Requirement: Leave out the pictures and transcribe everything else exactly.

Input:
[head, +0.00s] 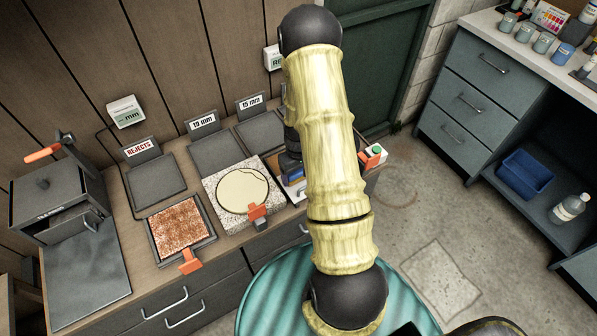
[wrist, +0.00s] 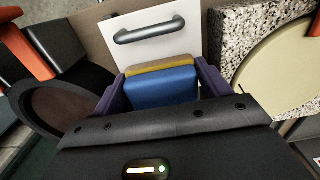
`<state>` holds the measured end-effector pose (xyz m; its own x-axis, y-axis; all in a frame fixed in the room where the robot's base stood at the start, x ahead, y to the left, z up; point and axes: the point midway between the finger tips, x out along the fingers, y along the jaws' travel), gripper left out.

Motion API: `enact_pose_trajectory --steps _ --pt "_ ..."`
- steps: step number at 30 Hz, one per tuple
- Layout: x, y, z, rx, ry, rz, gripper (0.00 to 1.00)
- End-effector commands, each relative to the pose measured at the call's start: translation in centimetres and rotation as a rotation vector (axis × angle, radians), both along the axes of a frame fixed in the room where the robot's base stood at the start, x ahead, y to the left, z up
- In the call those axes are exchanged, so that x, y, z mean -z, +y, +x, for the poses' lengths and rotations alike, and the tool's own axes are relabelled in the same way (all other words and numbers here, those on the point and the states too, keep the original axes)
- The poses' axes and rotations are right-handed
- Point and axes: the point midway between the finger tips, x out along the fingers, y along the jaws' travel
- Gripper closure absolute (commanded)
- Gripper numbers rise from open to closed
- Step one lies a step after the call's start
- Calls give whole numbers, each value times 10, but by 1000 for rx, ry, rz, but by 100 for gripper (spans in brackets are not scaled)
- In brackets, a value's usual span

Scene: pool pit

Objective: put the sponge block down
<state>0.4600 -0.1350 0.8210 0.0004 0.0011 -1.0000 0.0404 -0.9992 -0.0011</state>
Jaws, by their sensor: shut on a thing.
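The sponge block (wrist: 162,90) shows in the wrist view as a blue block with a dull yellow layer along its far edge. My gripper (wrist: 160,80) has purple fingers on both sides of the block and is shut on it. The block is in front of a white panel (wrist: 150,52) with a dark grey handle. I cannot tell whether the block touches any surface below. In the head view my arm hides most of the gripper; a small blue patch (head: 296,175) shows beside the arm, above the bench.
A granite block (head: 222,187) with a cream disc stands left of my arm. Left of it are a tray with a rust-coloured slab (head: 180,229) and a dark reject tray (head: 155,178). Orange clamps stick out at the front.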

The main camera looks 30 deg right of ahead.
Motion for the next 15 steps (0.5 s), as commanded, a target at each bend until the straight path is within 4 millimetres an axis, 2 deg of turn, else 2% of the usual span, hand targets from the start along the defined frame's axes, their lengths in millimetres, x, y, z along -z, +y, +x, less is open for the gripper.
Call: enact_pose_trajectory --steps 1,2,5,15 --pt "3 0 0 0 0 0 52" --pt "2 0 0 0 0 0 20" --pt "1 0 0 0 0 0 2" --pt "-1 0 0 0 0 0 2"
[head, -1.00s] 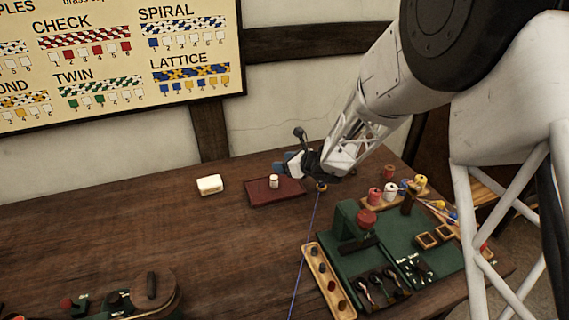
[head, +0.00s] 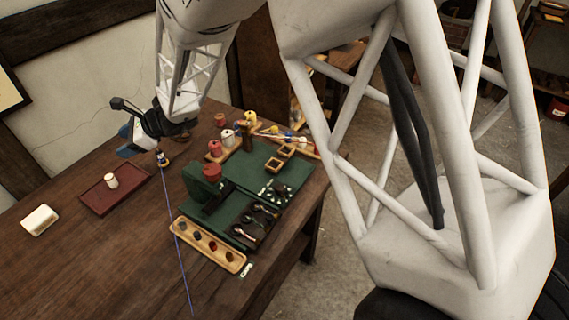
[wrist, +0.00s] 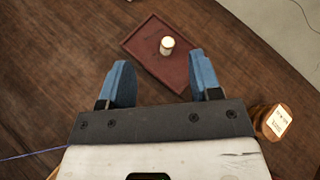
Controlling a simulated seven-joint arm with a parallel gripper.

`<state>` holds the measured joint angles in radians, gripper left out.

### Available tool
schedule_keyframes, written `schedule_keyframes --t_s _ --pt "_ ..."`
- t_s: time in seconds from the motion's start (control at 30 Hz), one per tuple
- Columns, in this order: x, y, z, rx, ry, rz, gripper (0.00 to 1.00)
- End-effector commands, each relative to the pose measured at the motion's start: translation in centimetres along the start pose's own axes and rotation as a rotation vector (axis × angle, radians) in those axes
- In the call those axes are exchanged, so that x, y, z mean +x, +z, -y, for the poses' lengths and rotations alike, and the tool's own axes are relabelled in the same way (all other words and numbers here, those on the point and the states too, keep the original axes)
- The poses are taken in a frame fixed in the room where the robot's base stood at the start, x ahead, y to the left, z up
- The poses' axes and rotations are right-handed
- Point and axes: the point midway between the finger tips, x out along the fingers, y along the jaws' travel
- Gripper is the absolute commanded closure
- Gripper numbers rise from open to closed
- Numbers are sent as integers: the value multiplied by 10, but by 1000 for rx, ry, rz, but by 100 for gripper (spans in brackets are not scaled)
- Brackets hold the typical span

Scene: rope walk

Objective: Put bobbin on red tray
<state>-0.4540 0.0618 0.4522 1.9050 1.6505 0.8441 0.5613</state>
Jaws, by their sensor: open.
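A small pale cylindrical bobbin (head: 111,181) stands upright on the dark red tray (head: 92,204) on the wooden table. In the wrist view the bobbin (wrist: 167,45) stands on the upper middle part of the tray (wrist: 147,36). My gripper (head: 127,133) is at the far side of the table, just behind and right of the tray. In the wrist view its blue fingers (wrist: 162,76) are spread wide with nothing between them. The bobbin lies beyond the fingertips, apart from them.
A white block (head: 40,220) lies left of the tray. A small spool (head: 162,159) with blue thread stands to its right. A green work board (head: 262,160), coloured spools (head: 214,148) and a wooden holder (head: 208,246) fill the right side. The table's front left is clear.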

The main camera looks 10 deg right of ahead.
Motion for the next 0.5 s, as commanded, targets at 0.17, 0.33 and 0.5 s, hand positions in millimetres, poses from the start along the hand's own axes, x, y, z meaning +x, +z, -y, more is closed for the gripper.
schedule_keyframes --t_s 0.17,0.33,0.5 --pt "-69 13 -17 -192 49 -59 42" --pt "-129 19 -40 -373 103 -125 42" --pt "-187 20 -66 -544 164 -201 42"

Completed task:
[head, +0.00s] 
[wrist, +0.00s] 
`<state>` holds the measured end-effector pose (xyz m; its own x-axis, y-axis; all in a frame fixed in the room where the robot's base stood at the start, x ahead, y to the left, z up; point and axes: the point midway between the finger tips, x out along the fingers, y along the jaws' travel), gripper left out.

Motion API: `enact_pose_trajectory --steps _ --pt "_ ..."`
- steps: step number at 30 Hz, one per tuple
- Layout: x, y, z, rx, ry, rz, gripper (0.00 to 1.00)
- End-effector commands, each relative to the pose measured at the call's start: translation in centimetres and rotation as a rotation vector (axis × angle, radians), both along the axes of a frame fixed in the room where the robot's base stood at the start, x ahead, y to the left, z up
- In the call those axes are exchanged, so that x, y, z mean -z, +y, +x, for the poses' lengths and rotations alike, and the tool's own axes are relabelled in the same way (all other words and numbers here, those on the point and the states too, keep the original axes)
- The poses' axes and rotations are right-handed
- Point and axes: the point midway between the finger tips, x out along the fingers, y along the jaws' travel
- Gripper closure absolute (commanded)
- Gripper numbers rise from open to closed
- Step one lies a step after the call's start
- Calls give whole numbers, each value times 10, but by 1000 for rx, ry, rz, but by 100 for gripper (spans in brackets are not scaled)
- In brackets, a value's usual span

Scene: pool pit

Objective: put the sponge block down
<state>0.4600 -0.1350 0.8210 0.0004 0.0011 -1.0000 0.0404 -0.9992 -0.0011</state>
Jaws, by their sensor: shut on a thing.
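The sponge block (wrist: 162,90) shows in the wrist view as a blue block with a dull yellow layer along its far edge. My gripper (wrist: 160,80) has purple fingers on both sides of the block and is shut on it. The block is in front of a white panel (wrist: 150,52) with a dark grey handle. I cannot tell whether the block touches any surface below. In the head view my arm hides most of the gripper; a small blue patch (head: 296,175) shows beside the arm, above the bench.
A granite block (head: 222,187) with a cream disc stands left of my arm. Left of it are a tray with a rust-coloured slab (head: 180,229) and a dark reject tray (head: 155,178). Orange clamps stick out at the front.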

The main camera looks 30 deg right of ahead.
Motion for the next 15 steps (0.5 s), as commanded, a target at each bend until the straight path is within 4 millimetres an axis, 2 deg of turn, else 2% of the usual span, hand targets from the start along the defined frame's axes, their lengths in millimetres, x, y, z along -z, +y, +x, less is open for the gripper.
Call: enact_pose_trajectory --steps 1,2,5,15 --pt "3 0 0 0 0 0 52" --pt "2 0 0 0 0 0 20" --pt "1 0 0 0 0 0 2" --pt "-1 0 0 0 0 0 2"
[head, -1.00s] 
[head, +0.00s] 
[wrist, +0.00s] 
Controlling a simulated seven-joint arm with a parallel gripper.

`<state>` holds the measured joint angles in radians, gripper left out.

### Available tool
schedule_keyframes, written `schedule_keyframes --t_s _ --pt "_ ..."`
- t_s: time in seconds from the motion's start (control at 30 Hz), one per tuple
- Columns, in this order: x, y, z, rx, ry, rz, gripper (0.00 to 1.00)
- End-effector commands, each relative to the pose measured at the motion's start: translation in centimetres along the start pose's own axes and rotation as a rotation vector (axis × angle, radians) in those axes
- In the call those axes are exchanged, so that x, y, z mean +x, +z, -y, for the poses' lengths and rotations alike, and the tool's own axes are relabelled in the same way (all other words and numbers here, those on the point and the states too, keep the original axes)
- The poses are taken in a frame fixed in the room where the robot's base stood at the start, x ahead, y to the left, z up
- The poses' axes and rotations are right-handed
- Point and axes: the point midway between the finger tips, x out along the fingers, y along the jaws' travel
- Gripper is the absolute commanded closure
- Gripper numbers rise from open to closed
- Numbers are sent as integers: the value multiplied by 10, but by 1000 for rx, ry, rz, but by 100 for gripper (spans in brackets are not scaled)
- Brackets hold the typical span

Scene: rope walk

Objective: Put bobbin on red tray
<state>-0.4540 0.0618 0.4522 1.9050 1.6505 0.8441 0.5613</state>
Jaws, by their sensor: open.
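A small pale cylindrical bobbin (head: 111,181) stands upright on the dark red tray (head: 92,204) on the wooden table. In the wrist view the bobbin (wrist: 167,45) stands on the upper middle part of the tray (wrist: 147,36). My gripper (head: 127,133) is at the far side of the table, just behind and right of the tray. In the wrist view its blue fingers (wrist: 162,76) are spread wide with nothing between them. The bobbin lies beyond the fingertips, apart from them.
A white block (head: 40,220) lies left of the tray. A small spool (head: 162,159) with blue thread stands to its right. A green work board (head: 262,160), coloured spools (head: 214,148) and a wooden holder (head: 208,246) fill the right side. The table's front left is clear.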

The main camera looks 10 deg right of ahead.
Motion for the next 0.5 s, as commanded, targets at 0.17, 0.33 and 0.5 s, hand positions in millimetres, poses from the start along the hand's own axes, x, y, z meaning +x, +z, -y, more is closed for the gripper.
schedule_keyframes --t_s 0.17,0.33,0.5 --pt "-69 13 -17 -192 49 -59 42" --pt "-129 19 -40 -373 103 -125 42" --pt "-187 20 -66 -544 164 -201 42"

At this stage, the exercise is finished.